Culture minister to scrap film agreement in 2017
Sweden's Culture minister Alice Bah Kuhnke says the government is to scrap the Film Agreement when it comes up for renewal in 2017. It will be the biggest change in the Swedish film business in 50 years.
Critics have long called for the agreement to be scrapped, claiming it is outdated for the modern film consumer, with its reliance on revenue from cinema audiences.
In a debate article in Dagens Nyheter, Alice Bah Kuhnke writes that the government will take a bigger role in steering the national film politics from 2017, when the current film agreement expires.
The Film Agreement, set up in 1963, was the idea of film critic and businessman Harry Schein, which, with the agreement of parliament, aimed to support Sweden's domestic film production, with the help of a ten percent levy on cinema admission tickets. It has financed and governed Swedish film policy regardless of any party in government.
Roger Wilson, Culture correspondent for Swedish Radio, tells Radio Sweden that the current system, once so modern, is completely out of date.

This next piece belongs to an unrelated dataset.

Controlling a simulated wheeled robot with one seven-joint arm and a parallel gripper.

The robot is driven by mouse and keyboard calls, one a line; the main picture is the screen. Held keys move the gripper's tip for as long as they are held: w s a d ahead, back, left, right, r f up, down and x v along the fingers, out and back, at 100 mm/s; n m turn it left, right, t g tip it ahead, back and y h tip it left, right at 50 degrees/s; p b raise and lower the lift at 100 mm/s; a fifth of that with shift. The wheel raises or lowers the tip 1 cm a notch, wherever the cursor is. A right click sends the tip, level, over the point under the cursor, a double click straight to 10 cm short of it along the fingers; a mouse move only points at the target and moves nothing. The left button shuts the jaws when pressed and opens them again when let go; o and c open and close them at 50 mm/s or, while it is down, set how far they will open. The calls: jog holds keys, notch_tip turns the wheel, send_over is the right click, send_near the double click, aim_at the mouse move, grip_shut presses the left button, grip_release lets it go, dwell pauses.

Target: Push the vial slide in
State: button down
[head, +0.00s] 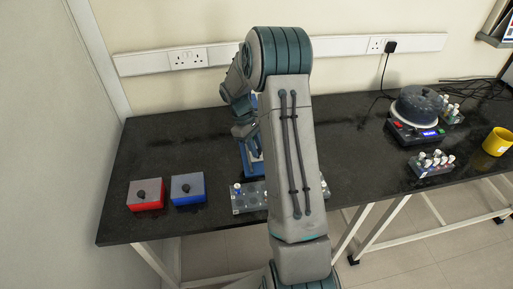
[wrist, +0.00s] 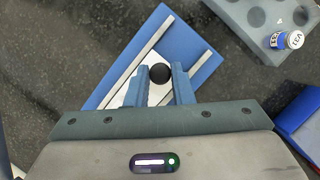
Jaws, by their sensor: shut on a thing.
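The vial slide shows in the wrist view as a white plate (wrist: 133,94) with a round black knob (wrist: 160,73). It lies between two pale rails on a tilted blue base (wrist: 185,32). My gripper (wrist: 160,80) is shut on the slide, with its two blue fingers on either side of the knob. My palm hides the near end of the base and part of the plate. In the head view the blue base (head: 246,160) shows only in part behind my arm, and the slide itself is mostly hidden.
A grey rack (wrist: 235,12) holds a blue-banded, white-capped vial (wrist: 287,40). A red box (head: 146,203) and a blue box (head: 187,197) with black knobs stand at left. A centrifuge-like device (head: 418,108), a vial rack (head: 431,169) and a yellow mug (head: 497,142) stand at right. Bench behind the boxes is clear.

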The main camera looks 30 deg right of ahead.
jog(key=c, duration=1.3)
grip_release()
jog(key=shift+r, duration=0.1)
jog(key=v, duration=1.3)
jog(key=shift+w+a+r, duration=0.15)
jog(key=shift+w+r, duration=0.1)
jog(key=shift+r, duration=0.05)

"This agreement was made 50 years ago, and at the time it was a model for the future. Now we are behind the curve," he says.
"The problem with depending on Money from cinema tickets is that the whole business is changing and we are not watching films so much in the cinema anymore, and there has been a huge discussion on what other industries should be involved in the agreement.
"It's a system that has become more and more weird the more you think about it," he says to Radio Sweden.